HUD’s New Paper-Chase Evictions: Turning Public Housing Into an Immigration Dragnet
United States – February 24, 2026 – HUD wants every tenant to prove status or risk losing housing. It is paperwork as a weapon, aimed at the poor.
The coffee tastes like burnt toner and the hallway outside the hearing room smells like wet wool coats and old fear. Somewhere a copier is coughing up forms that look innocent until you read the threat hiding in the margins: prove who you are, or lose your home.
This is what housing policy looks like when it is drafted like an arrest warrant.
HUD proposes rule requiring proof of citizenship or eligible status for every resident in HUD-assisted housing
On February 19, 2026, the Department of Housing and Urban Development proposed a rule that would require every person living in HUD-funded housing to provide proof of U.S. citizenship or eligible immigration status. That includes seniors who were previously exempt from the status verification requirement. Housing advocates warn it could push mixed-status families out of assistance and into eviction or separation.
HUD Secretary Scott Turner is selling it as closing a loophole and protecting taxpayers. Translation: take the most precarious renters in America, make them produce paperwork on a clock, and call the fallout a morality play about who “deserves” shelter.
If you want the true headline, it is not about fraud. It is about power. It is about using housing as leverage to police immigration. The rent check becomes a loyalty oath.
Translation: “verification” shifts the burden to tenants, and the punishment is homelessness
Translation: when a federal agency says “verification,” it is not promising accuracy. It is promising process. Process is a machine. Machines do not care if your kid’s birth certificate is in a flood-damaged box at your aunt’s place. Machines do not care if you are a citizen who cannot quickly produce documents. Machines care about one thing: did you comply by the deadline.
The proposal tightens requirements on mixed-status families, leans on databases and consent forms, and rewrites tenant declarations with real teeth, including declarations under penalty of perjury.
Here is the mechanism: public housing agencies and assisted-housing operators become compliance cops. They collect documentation, run checks, chase mismatches, and threaten termination of assistance if a household cannot satisfy the new documentation regime. When assistance terminates, the math is simple: rent jumps, people fall behind, eviction filings follow like a receipt printed automatically at the register.
We are supposed to pretend this is a clean policy swap. It is not. It is a stress test applied to the poor.

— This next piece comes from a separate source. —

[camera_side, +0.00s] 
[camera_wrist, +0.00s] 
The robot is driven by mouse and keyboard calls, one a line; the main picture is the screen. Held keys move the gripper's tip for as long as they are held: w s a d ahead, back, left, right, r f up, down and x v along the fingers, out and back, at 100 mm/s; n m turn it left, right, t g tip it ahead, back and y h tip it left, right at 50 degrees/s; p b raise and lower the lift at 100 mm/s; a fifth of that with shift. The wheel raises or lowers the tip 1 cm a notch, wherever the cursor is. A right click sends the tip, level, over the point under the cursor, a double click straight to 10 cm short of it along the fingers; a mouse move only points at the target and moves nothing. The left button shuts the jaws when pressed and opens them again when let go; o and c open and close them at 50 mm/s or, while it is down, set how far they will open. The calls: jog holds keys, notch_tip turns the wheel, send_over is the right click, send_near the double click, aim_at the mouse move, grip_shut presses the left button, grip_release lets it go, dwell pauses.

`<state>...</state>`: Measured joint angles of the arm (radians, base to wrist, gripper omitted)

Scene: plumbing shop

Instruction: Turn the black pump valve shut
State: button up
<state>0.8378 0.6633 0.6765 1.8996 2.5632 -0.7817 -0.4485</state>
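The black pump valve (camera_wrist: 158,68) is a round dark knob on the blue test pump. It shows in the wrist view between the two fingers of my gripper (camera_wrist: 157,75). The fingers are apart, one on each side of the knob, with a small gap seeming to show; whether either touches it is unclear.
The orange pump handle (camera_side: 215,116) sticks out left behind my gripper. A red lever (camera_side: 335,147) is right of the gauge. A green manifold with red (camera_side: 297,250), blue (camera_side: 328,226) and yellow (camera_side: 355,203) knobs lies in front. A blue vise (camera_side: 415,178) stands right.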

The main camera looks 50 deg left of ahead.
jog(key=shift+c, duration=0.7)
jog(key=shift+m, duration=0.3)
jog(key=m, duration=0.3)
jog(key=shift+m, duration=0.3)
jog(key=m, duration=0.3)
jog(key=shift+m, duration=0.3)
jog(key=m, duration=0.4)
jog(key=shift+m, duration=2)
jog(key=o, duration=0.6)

Follow the money: who gains when you scare people out of assistance
Follow the money: the winners are not working families on waiting lists. That is the sales pitch. The winners are the politicians and contractors who get to campaign on cruelty while the actual housing shortage stays conveniently un-fixed.
Public housing and voucher funding are already rationed by design. Waiting lists are long because Congress treats housing like a discretionary hobby, not a human necessity. So when HUD frames this as “prioritizing citizens,” it is performing a shell game. The pot is too small, on purpose. The rule just changes who gets shoved off the lifeboat first.
Meanwhile, the administrative costs balloon: more staff hours, more compliance software, more data matching, more “integrity” initiatives. The checkbook opens for vendors, not tenants. That is how austerity works in America: slash the benefit, expand the bureaucracy that polices it.
The quiet part: housing is being repurposed as an enforcement tool
The quiet part: this is not just a housing rule. It is an immigration dragnet built out of lease agreements.
The proposal’s blast radius is churn and chaos: agencies jammed with reverifications, tenants getting letters they do not understand, deadlines hitting, households scrambling. Some fail. Some leave preemptively. Some end up in informal arrangements that make everything worse: couch surfing, overcrowding, unsafe units, predatory landlords.
And seniors are in the blast zone because the proposal removes the old age-based exemption that let some elderly noncitizens avoid the status-document process. The agency calls that “alignment.” It reads like a bureaucratic ambush on people who have already spent decades surviving America’s paperwork appetite.
None of this builds a single unit. None of this caps a single rent increase. It is theater with keys to your apartment.